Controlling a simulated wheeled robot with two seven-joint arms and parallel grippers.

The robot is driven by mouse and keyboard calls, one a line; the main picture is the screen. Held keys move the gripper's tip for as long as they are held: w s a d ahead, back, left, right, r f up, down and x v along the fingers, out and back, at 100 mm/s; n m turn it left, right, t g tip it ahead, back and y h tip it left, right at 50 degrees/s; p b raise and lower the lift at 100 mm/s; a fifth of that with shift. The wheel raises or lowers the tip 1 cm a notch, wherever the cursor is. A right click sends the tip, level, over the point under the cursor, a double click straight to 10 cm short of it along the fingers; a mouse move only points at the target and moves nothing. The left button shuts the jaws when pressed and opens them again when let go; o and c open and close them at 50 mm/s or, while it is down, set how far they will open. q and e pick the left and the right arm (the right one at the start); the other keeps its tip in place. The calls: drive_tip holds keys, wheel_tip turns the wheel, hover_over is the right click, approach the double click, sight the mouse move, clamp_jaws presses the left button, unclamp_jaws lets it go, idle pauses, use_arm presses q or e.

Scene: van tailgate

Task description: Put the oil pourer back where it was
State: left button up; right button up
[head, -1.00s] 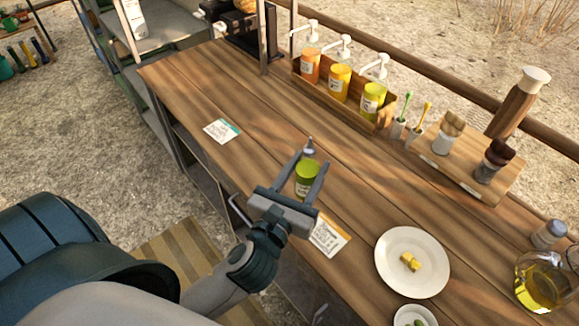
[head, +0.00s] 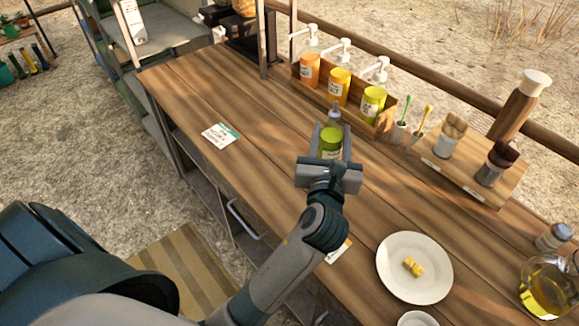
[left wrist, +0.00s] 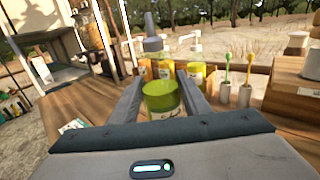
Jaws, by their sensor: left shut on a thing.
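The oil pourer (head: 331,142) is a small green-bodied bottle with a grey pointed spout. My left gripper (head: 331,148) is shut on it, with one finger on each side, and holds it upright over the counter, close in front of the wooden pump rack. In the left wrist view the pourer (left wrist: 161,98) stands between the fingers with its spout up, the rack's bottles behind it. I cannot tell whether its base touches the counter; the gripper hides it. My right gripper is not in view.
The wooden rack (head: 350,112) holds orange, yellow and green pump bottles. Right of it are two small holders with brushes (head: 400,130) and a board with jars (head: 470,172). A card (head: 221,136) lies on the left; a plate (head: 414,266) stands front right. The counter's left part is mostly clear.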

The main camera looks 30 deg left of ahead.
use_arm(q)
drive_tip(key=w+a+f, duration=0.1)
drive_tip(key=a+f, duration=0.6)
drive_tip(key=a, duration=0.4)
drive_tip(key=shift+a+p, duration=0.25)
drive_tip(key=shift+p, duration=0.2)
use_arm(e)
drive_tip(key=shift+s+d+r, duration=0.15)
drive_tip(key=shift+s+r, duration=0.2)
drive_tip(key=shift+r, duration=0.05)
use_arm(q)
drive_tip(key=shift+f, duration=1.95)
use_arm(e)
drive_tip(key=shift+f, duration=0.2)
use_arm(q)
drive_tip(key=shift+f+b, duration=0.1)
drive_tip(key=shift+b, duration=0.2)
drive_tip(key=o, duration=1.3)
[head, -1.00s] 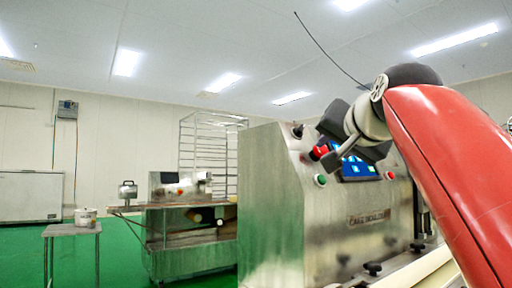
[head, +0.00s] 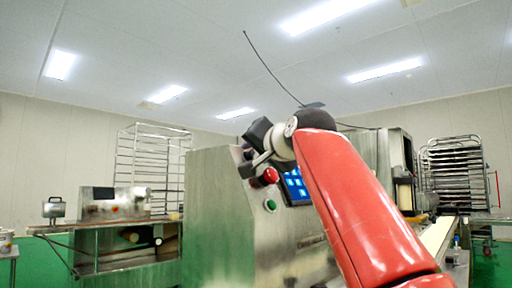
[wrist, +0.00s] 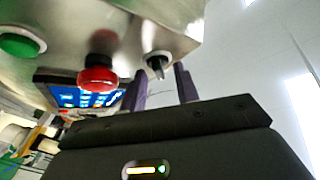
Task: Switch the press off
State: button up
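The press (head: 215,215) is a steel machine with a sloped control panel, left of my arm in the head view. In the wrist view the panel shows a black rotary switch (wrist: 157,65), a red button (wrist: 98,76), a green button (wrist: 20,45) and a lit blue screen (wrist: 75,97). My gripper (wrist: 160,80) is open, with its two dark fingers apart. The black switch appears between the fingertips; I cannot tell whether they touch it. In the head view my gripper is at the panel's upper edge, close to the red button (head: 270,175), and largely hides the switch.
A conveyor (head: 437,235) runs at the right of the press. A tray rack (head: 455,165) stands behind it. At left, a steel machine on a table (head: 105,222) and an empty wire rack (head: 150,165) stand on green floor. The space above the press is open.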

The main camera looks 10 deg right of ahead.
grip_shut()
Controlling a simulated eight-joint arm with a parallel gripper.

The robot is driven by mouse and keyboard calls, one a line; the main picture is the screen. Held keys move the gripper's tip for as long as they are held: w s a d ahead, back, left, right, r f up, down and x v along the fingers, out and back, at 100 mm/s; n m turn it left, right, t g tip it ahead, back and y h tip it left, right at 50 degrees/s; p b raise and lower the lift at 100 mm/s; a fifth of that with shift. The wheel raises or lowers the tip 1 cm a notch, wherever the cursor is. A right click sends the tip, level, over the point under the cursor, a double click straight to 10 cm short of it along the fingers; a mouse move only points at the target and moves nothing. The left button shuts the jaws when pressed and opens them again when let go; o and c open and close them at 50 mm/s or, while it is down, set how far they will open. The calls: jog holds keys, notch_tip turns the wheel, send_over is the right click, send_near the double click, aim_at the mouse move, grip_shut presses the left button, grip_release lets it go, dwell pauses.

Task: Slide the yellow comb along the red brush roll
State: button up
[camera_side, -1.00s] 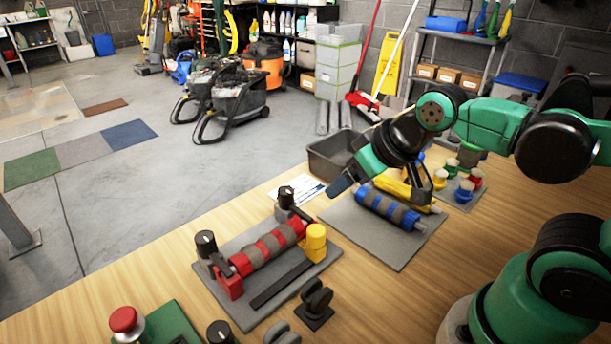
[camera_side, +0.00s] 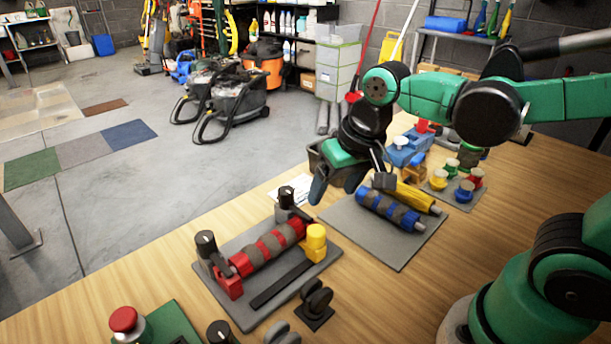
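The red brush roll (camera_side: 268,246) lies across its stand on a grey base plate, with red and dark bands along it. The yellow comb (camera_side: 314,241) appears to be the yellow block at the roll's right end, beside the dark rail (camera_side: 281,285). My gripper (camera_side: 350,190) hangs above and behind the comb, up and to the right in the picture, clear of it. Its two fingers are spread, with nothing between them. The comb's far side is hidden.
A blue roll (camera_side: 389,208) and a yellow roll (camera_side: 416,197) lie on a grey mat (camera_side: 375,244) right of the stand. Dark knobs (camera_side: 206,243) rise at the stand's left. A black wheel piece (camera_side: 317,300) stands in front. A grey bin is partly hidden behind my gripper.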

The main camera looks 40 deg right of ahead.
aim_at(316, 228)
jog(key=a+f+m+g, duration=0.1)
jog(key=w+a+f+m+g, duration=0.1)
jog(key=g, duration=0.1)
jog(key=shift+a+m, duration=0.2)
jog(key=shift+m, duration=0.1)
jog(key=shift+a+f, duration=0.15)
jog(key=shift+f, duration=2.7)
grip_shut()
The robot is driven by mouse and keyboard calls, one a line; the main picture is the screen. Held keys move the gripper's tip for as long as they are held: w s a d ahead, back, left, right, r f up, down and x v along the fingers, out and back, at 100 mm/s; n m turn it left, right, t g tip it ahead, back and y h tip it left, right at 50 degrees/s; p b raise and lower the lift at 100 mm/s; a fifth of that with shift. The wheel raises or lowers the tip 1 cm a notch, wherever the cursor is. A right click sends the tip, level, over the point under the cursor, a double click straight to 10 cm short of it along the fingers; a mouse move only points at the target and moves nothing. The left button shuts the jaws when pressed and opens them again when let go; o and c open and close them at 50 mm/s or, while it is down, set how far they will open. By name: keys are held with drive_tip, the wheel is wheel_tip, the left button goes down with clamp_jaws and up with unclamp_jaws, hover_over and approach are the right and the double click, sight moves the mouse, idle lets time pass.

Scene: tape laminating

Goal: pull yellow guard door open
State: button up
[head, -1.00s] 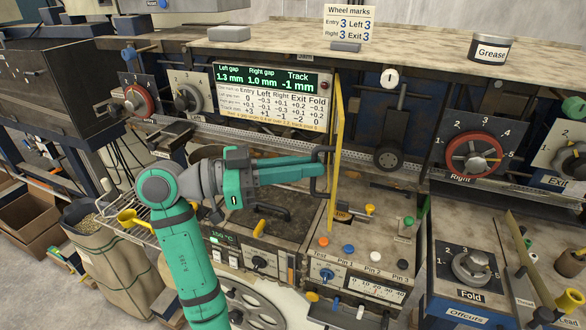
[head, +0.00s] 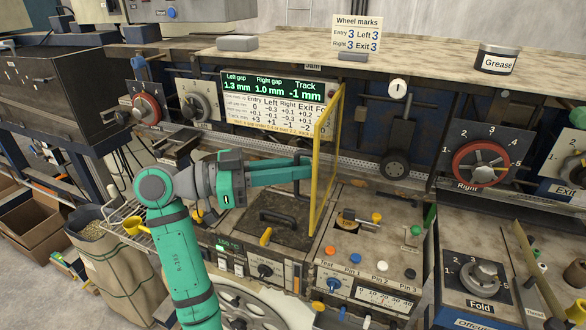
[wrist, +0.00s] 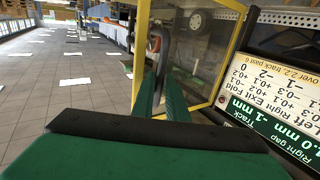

▸ **GIVEN EXERCISE**
In the listing, find every line containing the word "joint" and list it.

▸ **EXPECTED ANSWER**
Controlling a simulated wheeled robot with two seven-joint arms and parallel grippers.
Controlling a simulated eight-joint arm with a parallel gripper.

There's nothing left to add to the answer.